*Work instructions*
In the listing below, identify each line with the word "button" and return those lines.

- - - - -

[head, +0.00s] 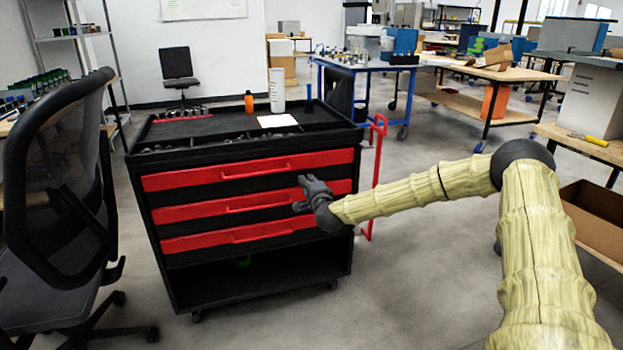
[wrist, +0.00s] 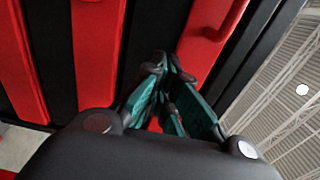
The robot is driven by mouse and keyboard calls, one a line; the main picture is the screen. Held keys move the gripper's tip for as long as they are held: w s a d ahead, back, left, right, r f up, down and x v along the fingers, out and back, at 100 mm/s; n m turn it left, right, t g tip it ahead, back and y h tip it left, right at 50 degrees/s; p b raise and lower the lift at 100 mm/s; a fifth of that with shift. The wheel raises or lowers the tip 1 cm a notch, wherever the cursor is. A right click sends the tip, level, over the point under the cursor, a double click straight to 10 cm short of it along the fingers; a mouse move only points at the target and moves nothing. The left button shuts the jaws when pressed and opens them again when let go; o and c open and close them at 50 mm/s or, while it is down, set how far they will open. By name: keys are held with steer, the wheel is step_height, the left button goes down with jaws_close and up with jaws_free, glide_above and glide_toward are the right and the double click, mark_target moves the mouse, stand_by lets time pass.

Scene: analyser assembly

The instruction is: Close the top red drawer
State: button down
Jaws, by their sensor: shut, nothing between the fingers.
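The black tool cart has three red drawers stacked one above another. The top red drawer (head: 250,169) is the uppermost, with a red bar handle (head: 255,171) across its front. In the head view, its front looks nearly level with the drawers below; any small gap is hard to tell. My gripper (head: 302,192) is in front of the cart's right part, just below the top drawer's front. In the wrist view, my gripper (wrist: 167,66) has its dark fingertips together, with nothing held, close to the red fronts. Contact cannot be told.
The middle red drawer (head: 245,204) and bottom red drawer (head: 240,236) look shut. A bottle, a cylinder and a paper lie on the cart top (head: 210,128). An office chair (head: 60,190) stands at the left. A red side handle (head: 377,165) sticks out at the cart's right.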

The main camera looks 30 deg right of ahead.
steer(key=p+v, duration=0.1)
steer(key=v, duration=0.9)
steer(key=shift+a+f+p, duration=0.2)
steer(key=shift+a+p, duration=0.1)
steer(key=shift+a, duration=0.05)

- - - - -

*Written solution*
The robot is driven by mouse and keyboard calls, one a line; the main picture is the screen. Held keys move the gripper's tip for as long as they are held: w s a d ahead, back, left, right, r f up, down and x v along the fingers, out and back, at 100 mm/s; n m turn it left, right, t g tip it ahead, back and y h tip it left, right at 50 degrees/s; p b raise and lower the lift at 100 mm/s; a fifth of that with shift. The wheel raises or lowers the tip 1 cm a notch, wherever the cursor is. A right click sends the tip, level, over the point under the cursor, a double click straight to 10 cm short of it along the fingers; a mouse move only points at the target and moves nothing. The left button shuts the jaws when pressed and opens them again when let go; o and c open and close them at 50 mm/s or, while it is down, set how far they will open. By name: keys are held with steer, the wheel is step_height, the left button goes down with jaws_close and up with jaws_free, glide_above and glide_toward are the right and the double click, mark_target moves the mouse, stand_by lets time pass.
State: button down

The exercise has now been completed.